Dennis Quaid and Rene Russo are the B-listers recruited to star in this allegedly harmless family comedy. (From the director of Home Alone 3 and Big Momma's House!) Quaid plays Frank Beardsley, an anal retentive admiral with eight well-dressed, rigidly disciplined children. Russo plays Helen North, a bohemian artist with 10 crazy, multiethnic adopted kids. As fate would have it, they're both widows. Wouldn't it just be wacky if these two got married? Unfortunately, that's exactly what happens.

I'm pretty sure this concept was all worked out by some movie studio accountant. Mathematically speaking, Yours, Mine and Ours should be 50 percent funnier than Cheaper By the Dozen and a full 200 percent funnier than “The Brady Bunch.” It isn't.

Believe it or not, the film's script is actually based on a true story. Frank Beardsley and Helen North did have 18 kids between them and did get married. But that's pretty much where the similarity ends. Not merely content to hammer its main joke (namely, a house filled with 20 people), Y,M&O invents even more wacky conflict. In reality, Helen North was a military nurse working on the naval base where Frank Beardsley was assigned. That's too easy, though, so the movie version of Helen North is a nutty artist who designs weird handbags and has a pet pig. In the movie version, his household is shipshape, while her house is run like a hippie commune. Imagine the hijinks that could ensue from this mismatched union.

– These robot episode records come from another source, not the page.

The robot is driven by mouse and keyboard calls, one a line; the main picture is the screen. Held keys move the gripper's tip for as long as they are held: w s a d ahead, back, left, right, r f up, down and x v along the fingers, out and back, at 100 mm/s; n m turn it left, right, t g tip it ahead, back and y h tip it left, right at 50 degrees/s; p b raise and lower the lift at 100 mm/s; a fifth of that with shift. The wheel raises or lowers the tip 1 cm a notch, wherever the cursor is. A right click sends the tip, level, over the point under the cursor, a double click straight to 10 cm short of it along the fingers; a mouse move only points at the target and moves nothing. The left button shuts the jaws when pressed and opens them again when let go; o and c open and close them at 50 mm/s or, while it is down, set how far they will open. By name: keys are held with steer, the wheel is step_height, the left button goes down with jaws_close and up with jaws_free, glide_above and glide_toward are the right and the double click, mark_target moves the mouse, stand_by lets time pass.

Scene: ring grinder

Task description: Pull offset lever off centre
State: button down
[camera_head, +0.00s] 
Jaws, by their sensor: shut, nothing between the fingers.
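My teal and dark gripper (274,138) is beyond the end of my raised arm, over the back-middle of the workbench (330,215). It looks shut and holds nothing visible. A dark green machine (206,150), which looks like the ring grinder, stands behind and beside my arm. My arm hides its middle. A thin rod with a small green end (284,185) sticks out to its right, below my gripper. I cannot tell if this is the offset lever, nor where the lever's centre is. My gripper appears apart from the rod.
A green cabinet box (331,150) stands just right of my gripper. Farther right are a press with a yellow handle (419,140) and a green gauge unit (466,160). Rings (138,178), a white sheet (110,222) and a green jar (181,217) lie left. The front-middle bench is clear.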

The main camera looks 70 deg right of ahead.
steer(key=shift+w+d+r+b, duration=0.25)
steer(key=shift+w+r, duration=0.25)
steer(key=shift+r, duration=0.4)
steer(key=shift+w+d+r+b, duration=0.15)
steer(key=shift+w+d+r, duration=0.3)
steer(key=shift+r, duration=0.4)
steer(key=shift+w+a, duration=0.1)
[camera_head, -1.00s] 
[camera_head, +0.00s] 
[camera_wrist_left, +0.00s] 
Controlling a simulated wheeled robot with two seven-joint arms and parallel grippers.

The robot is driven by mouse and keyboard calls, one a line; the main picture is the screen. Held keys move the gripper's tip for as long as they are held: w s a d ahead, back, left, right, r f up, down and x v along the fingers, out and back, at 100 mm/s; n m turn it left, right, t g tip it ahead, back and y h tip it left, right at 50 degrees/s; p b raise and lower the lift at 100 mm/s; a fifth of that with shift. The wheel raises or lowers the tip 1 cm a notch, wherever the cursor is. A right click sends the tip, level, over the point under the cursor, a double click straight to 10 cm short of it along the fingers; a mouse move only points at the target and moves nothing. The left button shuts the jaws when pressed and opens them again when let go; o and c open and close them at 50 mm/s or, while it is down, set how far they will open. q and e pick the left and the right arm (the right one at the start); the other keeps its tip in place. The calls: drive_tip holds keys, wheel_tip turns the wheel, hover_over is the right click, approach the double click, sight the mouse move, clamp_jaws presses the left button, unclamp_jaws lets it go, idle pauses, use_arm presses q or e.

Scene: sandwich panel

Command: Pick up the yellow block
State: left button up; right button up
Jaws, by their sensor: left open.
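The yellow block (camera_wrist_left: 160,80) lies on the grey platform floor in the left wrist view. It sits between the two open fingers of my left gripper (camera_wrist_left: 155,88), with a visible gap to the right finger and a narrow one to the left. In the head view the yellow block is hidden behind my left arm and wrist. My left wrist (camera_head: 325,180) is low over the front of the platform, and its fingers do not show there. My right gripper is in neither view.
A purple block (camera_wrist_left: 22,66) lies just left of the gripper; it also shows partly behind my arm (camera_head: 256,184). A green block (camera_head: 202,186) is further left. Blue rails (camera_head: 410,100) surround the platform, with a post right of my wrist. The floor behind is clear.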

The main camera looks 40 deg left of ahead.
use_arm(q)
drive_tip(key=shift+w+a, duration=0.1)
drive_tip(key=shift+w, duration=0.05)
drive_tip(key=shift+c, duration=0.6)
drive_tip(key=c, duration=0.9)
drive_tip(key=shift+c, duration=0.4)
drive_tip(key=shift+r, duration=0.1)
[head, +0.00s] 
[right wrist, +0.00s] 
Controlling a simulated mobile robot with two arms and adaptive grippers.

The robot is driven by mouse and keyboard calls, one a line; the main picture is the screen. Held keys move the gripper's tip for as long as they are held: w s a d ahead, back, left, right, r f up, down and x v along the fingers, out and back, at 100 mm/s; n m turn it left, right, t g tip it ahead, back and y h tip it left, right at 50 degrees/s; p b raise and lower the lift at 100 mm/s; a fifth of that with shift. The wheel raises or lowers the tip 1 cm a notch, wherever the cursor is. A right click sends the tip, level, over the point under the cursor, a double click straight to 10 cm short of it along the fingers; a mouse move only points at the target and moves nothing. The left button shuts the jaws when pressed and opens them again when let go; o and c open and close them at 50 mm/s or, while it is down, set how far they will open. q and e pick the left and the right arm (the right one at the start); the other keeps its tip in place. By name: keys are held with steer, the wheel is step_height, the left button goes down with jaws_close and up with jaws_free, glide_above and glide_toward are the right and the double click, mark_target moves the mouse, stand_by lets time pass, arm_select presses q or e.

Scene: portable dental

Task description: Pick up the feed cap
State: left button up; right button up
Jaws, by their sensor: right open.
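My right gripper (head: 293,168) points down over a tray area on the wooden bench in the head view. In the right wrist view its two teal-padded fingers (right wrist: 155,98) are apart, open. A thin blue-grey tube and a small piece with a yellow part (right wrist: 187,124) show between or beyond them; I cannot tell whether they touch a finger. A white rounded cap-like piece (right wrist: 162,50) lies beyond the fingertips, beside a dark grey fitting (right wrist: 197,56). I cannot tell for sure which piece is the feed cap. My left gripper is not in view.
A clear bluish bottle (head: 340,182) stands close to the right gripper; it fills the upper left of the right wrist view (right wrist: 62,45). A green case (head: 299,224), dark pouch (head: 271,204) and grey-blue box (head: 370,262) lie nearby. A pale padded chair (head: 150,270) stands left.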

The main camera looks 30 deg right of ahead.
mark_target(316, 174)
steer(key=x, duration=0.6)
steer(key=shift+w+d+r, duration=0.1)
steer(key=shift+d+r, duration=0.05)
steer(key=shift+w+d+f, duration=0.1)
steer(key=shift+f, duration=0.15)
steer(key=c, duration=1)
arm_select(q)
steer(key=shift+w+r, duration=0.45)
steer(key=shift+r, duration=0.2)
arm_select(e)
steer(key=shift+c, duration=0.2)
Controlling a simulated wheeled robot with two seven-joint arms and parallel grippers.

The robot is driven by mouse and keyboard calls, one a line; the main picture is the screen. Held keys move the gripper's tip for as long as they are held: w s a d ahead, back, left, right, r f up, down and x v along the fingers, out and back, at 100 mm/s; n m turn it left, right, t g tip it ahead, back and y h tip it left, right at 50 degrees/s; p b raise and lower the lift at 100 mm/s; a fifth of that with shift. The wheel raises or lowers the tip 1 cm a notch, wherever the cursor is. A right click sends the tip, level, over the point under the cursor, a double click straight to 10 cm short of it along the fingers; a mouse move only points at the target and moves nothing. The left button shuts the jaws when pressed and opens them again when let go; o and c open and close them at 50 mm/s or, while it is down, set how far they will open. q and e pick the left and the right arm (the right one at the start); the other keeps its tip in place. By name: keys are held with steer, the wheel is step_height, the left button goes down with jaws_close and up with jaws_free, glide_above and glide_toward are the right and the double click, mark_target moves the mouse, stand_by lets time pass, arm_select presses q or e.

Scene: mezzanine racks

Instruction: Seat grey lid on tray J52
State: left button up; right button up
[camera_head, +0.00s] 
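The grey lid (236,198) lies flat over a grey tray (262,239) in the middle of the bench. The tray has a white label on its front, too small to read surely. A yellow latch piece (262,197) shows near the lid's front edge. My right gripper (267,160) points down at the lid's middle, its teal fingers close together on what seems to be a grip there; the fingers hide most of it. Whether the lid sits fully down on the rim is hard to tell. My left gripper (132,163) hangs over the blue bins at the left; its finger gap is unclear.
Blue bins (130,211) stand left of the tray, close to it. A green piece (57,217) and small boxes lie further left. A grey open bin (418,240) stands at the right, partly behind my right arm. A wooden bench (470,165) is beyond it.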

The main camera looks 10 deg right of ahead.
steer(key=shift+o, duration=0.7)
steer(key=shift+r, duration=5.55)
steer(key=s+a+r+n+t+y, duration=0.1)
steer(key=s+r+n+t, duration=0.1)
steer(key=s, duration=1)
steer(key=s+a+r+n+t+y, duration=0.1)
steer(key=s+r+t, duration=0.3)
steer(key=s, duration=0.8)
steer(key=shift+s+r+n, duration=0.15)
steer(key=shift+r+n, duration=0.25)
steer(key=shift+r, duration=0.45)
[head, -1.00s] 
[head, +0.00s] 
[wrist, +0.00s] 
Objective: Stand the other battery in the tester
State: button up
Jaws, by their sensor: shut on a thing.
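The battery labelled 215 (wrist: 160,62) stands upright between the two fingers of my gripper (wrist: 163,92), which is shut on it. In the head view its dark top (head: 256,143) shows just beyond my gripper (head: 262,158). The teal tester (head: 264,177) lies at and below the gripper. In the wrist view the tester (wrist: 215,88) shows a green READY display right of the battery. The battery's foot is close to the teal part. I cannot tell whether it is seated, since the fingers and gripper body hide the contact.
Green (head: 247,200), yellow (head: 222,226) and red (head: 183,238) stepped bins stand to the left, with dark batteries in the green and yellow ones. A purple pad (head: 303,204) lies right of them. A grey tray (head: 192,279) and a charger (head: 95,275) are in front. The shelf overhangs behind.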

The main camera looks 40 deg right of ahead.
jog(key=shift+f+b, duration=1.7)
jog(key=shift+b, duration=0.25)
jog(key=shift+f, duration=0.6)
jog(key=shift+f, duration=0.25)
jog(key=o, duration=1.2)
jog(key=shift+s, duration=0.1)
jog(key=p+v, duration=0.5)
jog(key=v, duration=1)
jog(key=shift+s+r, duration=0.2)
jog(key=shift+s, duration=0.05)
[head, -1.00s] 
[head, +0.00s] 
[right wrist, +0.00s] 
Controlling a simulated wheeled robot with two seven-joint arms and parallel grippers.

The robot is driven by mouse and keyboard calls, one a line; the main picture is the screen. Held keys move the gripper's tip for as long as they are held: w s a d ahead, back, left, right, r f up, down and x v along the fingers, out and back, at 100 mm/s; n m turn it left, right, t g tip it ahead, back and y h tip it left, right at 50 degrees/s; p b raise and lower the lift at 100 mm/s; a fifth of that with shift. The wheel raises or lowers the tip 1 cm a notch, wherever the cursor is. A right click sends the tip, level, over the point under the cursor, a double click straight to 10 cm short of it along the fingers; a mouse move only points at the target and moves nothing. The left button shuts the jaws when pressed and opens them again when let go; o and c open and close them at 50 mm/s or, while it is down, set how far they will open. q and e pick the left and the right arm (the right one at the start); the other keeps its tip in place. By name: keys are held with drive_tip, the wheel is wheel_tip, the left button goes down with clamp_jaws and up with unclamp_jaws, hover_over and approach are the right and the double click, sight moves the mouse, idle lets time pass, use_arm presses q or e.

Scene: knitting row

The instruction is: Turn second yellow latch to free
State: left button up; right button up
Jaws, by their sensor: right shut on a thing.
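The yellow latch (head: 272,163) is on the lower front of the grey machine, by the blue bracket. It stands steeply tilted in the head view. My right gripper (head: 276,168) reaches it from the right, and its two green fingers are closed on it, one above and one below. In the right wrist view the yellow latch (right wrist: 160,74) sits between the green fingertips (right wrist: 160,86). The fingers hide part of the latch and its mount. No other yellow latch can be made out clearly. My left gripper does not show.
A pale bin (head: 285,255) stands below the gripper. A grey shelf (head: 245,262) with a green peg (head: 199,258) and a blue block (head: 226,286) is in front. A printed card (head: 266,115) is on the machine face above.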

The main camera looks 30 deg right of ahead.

If you're picturing the slapstick equivalent of a Reese's Peanut Butter Cup (“You got your wackiness in my shenanigans!” “Well, you got your shenanigans in my wackiness!”), then your imagination is right on target. Throughout the course of the film, characters get bonked on the head, slip in paint (and/or puke), tumble into random vats of slime (and/or puke), get splashed with water and fall right on their butts (Ha, ha–their butts!) with lawsuit-launching regularity. Oh, but it has a charming lesson about how families love each other or some other greeting card-worthy sentiment at the end. Awwww.

Yours, Mine and Ours is the cinematic equivalent of spending an afternoon hanging out with your grandparents' friends at a church picnic discussing favorite punchlines from “Family Circus.” Make no mistake: There are those who will adore this film for its sweet, good-natured story and lack of “swears.” Personally speaking, sweet and good-natured humor jabs at my gag reflex like a tongue depressor.

Relying on unending slips, falls, splats and bonks (not to mention a crazy belching pig!) for its humor content, and milking the “awwww, cute” factor like a dozen “very special” episodes of “Full House,” Yours, Mine and Ours is enough to rot the teeth and melt the brain of most audience members. But, if you're Mormon and watch Nickelodeon all day, I guess it's an enjoyable enough way to get yourself 88 minutes closer to dying and going to Heaven.